> _What needs to be done_: Every line that holds "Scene" should be shown.

> _Rows_:
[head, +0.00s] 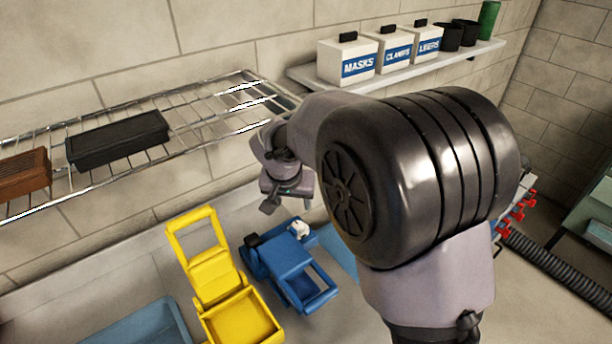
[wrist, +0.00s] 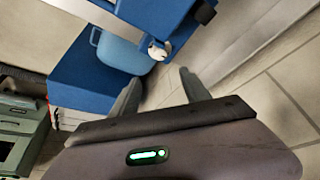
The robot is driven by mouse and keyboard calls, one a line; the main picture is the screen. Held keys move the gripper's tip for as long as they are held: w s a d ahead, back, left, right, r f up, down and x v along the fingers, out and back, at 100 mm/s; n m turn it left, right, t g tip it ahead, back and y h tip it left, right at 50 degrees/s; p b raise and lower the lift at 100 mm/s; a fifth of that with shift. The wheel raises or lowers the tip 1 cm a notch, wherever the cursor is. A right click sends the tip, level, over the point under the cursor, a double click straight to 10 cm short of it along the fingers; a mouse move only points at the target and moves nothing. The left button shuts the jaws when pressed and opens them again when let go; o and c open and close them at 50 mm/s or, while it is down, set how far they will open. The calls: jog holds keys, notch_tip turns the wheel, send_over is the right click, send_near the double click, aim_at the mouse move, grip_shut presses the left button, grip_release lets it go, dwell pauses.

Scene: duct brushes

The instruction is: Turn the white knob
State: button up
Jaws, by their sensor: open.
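In the wrist view the knob (wrist: 157,50) is a small rounded white piece at the lower edge of a blue body (wrist: 160,14). My gripper (head: 273,202) is above and left of the knob in the head view. In the wrist view my gripper (wrist: 160,80) has its two fingers apart with nothing between them. The knob lies just beyond the fingertips, apart from them.
A wire rack (head: 190,125) with a black brush (head: 118,139) hangs above. A shelf (head: 400,75) holds labelled white boxes. A ribbed hose (head: 555,265) lies right.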

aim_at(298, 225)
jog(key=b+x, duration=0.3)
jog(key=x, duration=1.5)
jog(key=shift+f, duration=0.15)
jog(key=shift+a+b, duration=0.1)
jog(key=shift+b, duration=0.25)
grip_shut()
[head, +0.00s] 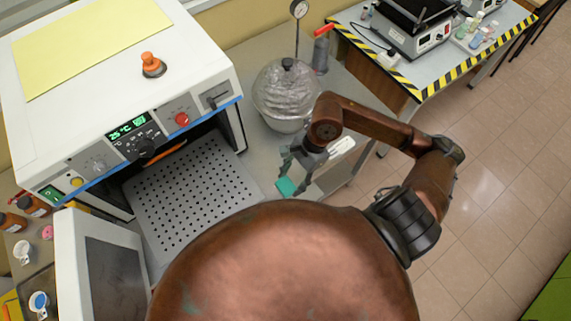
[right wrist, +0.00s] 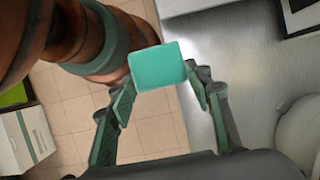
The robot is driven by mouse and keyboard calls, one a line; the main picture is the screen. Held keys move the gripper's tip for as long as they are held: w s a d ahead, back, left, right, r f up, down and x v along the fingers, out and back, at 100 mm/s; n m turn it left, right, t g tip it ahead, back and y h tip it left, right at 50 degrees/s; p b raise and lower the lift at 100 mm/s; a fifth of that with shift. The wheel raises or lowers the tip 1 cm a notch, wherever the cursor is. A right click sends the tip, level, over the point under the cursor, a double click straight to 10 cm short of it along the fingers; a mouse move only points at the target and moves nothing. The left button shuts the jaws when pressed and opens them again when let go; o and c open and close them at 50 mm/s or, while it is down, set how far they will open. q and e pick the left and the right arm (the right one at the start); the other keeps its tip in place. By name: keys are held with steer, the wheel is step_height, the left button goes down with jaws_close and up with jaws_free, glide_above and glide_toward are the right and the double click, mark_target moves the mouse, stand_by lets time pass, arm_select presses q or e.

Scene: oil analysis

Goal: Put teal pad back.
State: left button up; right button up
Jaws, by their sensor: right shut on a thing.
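The teal pad (head: 286,187) is a small flat piece, held at the fingertips of my right gripper (head: 295,178) in the head view. The gripper is over the right front part of the grey bench, in front of the glass vessel. In the right wrist view the pad (right wrist: 158,66) sits between the two fingers of the gripper (right wrist: 160,92), its broad face toward the camera. Whether the pad touches anything below cannot be told. My left gripper is not in view.
A white oven (head: 120,95) stands left with its door (head: 100,265) open and a perforated shelf (head: 190,190) out. A clear domed vessel (head: 287,92) stands on the grey bench (head: 262,150). A white item (head: 342,147) lies beside my right gripper. A striped-edge table (head: 440,85) is behind.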

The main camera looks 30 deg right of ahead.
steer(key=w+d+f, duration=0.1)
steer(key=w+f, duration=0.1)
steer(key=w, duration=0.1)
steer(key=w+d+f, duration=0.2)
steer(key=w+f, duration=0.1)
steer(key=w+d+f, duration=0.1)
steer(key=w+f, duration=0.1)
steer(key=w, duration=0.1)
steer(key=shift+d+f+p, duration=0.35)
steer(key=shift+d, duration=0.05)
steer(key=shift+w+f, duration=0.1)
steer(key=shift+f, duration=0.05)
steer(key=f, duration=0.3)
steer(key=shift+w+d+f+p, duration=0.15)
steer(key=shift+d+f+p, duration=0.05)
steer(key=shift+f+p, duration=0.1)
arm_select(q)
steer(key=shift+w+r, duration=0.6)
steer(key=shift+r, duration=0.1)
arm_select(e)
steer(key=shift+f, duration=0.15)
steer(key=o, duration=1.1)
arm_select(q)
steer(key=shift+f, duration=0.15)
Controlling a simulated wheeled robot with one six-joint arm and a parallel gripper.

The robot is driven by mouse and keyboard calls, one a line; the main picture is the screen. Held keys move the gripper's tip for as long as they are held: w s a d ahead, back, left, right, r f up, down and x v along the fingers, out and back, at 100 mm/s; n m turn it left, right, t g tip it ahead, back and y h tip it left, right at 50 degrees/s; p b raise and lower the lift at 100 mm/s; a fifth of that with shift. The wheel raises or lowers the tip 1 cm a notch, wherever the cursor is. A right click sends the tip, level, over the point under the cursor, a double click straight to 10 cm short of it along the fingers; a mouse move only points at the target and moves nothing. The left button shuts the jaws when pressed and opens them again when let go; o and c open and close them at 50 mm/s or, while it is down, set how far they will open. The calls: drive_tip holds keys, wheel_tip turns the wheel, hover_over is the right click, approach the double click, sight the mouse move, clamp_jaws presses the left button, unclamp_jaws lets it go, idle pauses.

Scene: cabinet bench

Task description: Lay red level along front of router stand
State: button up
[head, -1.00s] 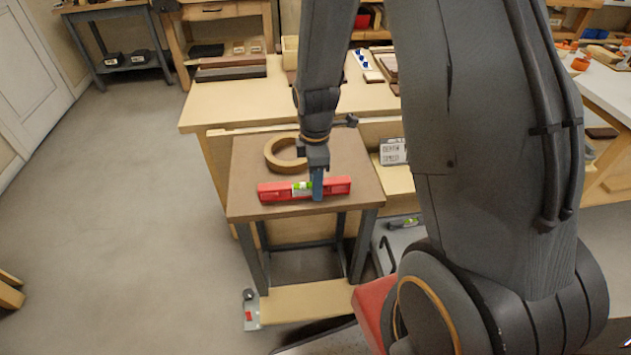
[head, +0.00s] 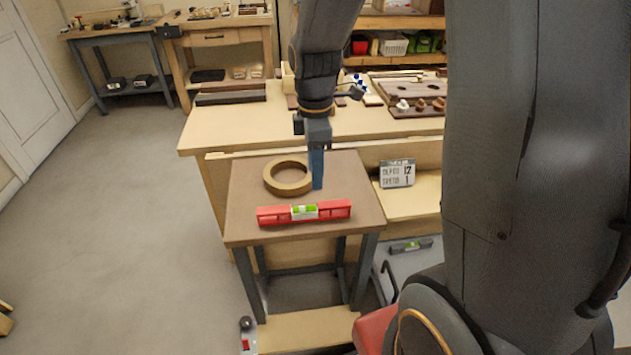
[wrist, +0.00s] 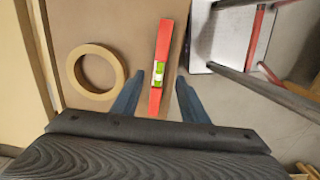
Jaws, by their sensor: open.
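The red level (head: 330,211) lies flat across the front part of the small stand's brown top (head: 245,180), roughly parallel to its front edge. Its green vial (head: 304,212) faces up. In the wrist view the level (wrist: 164,45) runs away from me between the open fingers. My gripper (head: 317,170) hangs above the stand, behind the level and clear of it. In the wrist view my gripper (wrist: 158,98) has its two blue fingers spread wide with nothing held. A round tan ring (head: 286,178) lies behind the level, left of the gripper; I see no router.
A bench (head: 210,130) stands directly behind the stand. A calendar block (head: 397,173) sits to the right. A grey level (head: 410,245) lies on a lower surface at right. Open floor (head: 110,220) is at left.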

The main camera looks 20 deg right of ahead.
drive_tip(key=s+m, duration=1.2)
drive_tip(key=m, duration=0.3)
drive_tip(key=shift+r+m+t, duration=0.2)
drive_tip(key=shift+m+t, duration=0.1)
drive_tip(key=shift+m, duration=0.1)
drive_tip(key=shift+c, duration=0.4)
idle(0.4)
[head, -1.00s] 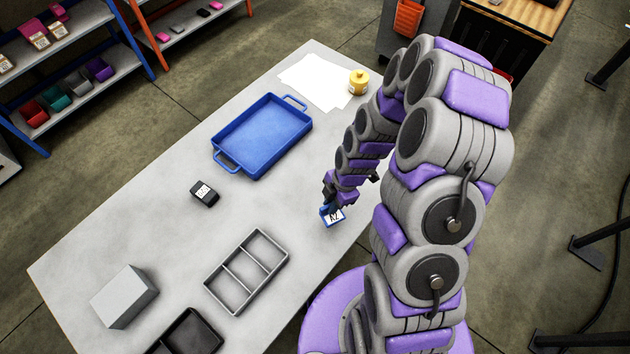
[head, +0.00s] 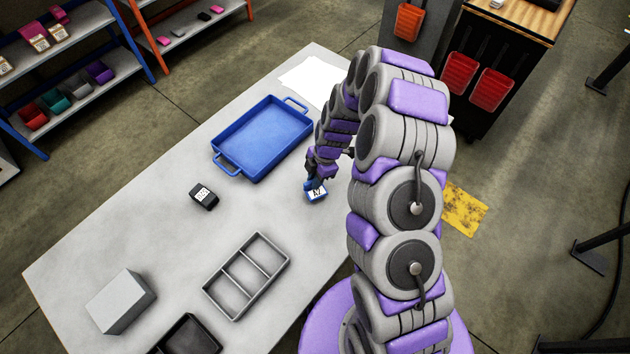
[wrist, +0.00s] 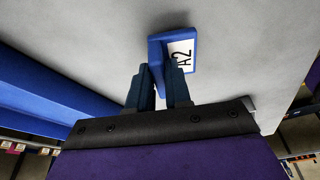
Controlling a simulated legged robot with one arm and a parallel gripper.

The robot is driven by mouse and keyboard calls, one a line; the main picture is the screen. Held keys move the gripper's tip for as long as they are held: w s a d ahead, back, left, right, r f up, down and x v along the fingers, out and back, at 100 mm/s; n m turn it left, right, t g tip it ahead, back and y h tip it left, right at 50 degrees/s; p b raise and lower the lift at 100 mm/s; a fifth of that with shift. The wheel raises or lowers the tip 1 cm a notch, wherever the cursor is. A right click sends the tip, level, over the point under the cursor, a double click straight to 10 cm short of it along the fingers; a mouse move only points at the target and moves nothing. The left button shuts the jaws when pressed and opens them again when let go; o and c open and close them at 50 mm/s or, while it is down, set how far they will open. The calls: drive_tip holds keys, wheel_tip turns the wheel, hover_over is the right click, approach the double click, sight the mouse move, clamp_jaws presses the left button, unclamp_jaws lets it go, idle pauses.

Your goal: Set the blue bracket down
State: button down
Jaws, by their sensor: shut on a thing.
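The blue bracket (head: 315,193) carries a white label reading A2. My gripper (head: 313,184) is shut on it, over the table (head: 130,235), to the right of the blue tray (head: 218,128). In the wrist view the bracket (wrist: 176,52) sits at the tips of my gripper's fingers (wrist: 160,88), with its label facing the camera. I cannot tell whether the bracket touches the table or hangs just above it.
A small black labelled block (head: 204,196), a grey three-part tray (head: 246,275), a grey box (head: 120,300) and a black bin (head: 187,336) stand on the table. A white sheet (head: 312,80) lies at the far end.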

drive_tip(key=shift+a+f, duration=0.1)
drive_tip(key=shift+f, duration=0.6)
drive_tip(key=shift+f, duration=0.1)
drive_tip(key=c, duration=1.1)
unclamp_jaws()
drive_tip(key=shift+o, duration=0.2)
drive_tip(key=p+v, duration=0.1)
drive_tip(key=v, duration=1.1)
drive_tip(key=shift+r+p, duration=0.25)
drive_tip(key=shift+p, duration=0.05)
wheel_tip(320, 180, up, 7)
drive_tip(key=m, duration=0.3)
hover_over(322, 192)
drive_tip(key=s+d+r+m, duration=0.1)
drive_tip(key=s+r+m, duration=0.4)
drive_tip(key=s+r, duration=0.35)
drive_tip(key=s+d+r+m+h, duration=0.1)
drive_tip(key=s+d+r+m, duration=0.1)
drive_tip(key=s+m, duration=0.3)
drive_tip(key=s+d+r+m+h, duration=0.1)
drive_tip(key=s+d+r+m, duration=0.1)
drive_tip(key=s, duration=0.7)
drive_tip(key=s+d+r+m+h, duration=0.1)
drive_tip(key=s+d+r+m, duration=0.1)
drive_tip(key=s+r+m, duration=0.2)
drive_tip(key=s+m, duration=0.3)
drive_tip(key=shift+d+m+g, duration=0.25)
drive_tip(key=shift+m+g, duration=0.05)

> _The answer_:
Scene: duct brushes
Scene: oil analysis
Scene: cabinet bench

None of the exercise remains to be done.